O congelamento e o descongelamento cíclico das águas subterrâneas situadas nas camadas superficiais fazem o solo se deslocar e se mexer, o que resulta em modificações estruturais consideráveis, um problema sério para a segurança e a construção de edifícios, estradas e obras de infraestrutura no Canadá e na Sibéria.

A previsão do Permafrost Carbon Research Network é dramática, considera o pesquisador brasileiro Jean Ometto, do Instituto Nacional de Pesquisas Espaciais (Inpe). “Na realidade”, explica ele, “a estimativa de emissões do metano do permafrost nos próximos 30 anos baseia-se na premissa de que o aquecimento global é um processo contínuo e crescente.

Assim, parte do solo congelado nas regiões boreais descongelaria e a decomposição intensa da enorme quantidade de matéria orgânica liberaria uma quantidade muito grande de metano.
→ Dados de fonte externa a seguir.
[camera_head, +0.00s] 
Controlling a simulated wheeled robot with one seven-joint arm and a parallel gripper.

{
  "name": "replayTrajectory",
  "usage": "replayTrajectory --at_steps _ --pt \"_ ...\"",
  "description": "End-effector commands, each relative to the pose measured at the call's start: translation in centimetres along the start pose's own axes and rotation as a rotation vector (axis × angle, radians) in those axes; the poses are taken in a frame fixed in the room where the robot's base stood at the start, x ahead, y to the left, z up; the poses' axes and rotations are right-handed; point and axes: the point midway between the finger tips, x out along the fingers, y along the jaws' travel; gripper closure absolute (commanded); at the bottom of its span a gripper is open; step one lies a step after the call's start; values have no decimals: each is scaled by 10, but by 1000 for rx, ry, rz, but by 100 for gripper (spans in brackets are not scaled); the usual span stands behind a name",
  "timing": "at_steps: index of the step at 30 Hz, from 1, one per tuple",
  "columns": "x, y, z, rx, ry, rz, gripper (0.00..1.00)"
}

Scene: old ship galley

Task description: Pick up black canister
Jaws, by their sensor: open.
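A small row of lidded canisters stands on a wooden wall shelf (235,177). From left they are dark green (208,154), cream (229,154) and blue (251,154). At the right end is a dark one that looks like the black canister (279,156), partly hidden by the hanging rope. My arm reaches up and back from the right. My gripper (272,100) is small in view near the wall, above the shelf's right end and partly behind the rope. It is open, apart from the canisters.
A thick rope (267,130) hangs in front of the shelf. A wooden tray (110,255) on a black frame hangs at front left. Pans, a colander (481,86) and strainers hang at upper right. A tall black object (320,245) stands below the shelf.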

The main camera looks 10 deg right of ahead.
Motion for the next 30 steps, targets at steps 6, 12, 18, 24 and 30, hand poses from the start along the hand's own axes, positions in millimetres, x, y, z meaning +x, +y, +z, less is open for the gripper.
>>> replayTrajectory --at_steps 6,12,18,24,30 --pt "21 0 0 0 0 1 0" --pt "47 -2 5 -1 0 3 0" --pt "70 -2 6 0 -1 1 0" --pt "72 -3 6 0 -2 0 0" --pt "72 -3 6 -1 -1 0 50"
Caso isso realmente aconteça, a concentração de metano na atmosfera aumentaria signifi cativamente, o que retroalimentaria o processo, provocando um maior aquecimento da atmosfera.”
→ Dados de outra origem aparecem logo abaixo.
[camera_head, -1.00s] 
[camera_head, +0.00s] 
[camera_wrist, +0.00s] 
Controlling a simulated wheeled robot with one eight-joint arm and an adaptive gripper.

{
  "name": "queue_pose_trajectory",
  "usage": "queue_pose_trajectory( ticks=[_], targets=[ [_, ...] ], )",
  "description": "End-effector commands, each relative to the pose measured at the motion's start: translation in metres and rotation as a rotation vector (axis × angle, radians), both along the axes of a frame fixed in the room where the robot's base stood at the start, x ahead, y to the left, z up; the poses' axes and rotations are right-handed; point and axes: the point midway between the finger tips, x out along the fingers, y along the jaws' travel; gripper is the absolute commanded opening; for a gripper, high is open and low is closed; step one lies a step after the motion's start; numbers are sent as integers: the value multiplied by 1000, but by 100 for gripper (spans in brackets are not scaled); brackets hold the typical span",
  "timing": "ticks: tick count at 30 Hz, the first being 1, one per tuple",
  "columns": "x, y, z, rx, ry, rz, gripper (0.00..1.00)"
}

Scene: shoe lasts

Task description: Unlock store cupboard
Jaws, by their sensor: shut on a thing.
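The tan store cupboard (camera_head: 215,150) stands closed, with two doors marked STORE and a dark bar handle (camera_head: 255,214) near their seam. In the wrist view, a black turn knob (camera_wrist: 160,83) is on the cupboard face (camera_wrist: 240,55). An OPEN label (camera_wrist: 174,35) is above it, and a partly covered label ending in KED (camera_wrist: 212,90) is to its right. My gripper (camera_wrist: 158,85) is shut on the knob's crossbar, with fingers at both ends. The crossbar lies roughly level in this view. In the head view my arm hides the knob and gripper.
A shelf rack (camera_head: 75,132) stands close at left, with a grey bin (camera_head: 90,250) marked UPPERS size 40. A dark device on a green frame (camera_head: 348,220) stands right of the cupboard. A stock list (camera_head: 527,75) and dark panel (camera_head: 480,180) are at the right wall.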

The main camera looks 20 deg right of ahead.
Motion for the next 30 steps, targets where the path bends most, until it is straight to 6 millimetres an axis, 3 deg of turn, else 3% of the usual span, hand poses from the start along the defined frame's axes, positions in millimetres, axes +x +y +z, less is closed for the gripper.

Segundo a equipe do Permafrost Carbon Research Network, já entramos num ciclo de retroalimentação. Fatores determinados pelas emissões de combustíveis fósseis estão aquecendo o planeta. Isso faz o permafrost degelar, liberando mais GEE, o que incrementa a elevação de temperatura. “É importante controlarmos os níveis de emissões atuais para que o aquecimento global não extrapole os 2°C, em relação ao período pré-industrial. Se conseguirmos, parte do problema do degelo do permafrost seria contornada”, observa Ometto.

Mantendo-se o atual ritmo de emissões, entretanto, interromper o processo de retroalimentação será bastante difícil. A alternativa mais viável para amenizar a ameaça do permafrost, segundo Edward Schuur, é controlar as emissões originárias de combustíveis fósseis e reduzir o desmatamento – duas atitudes que a humanidade ainda reluta muito em tomar.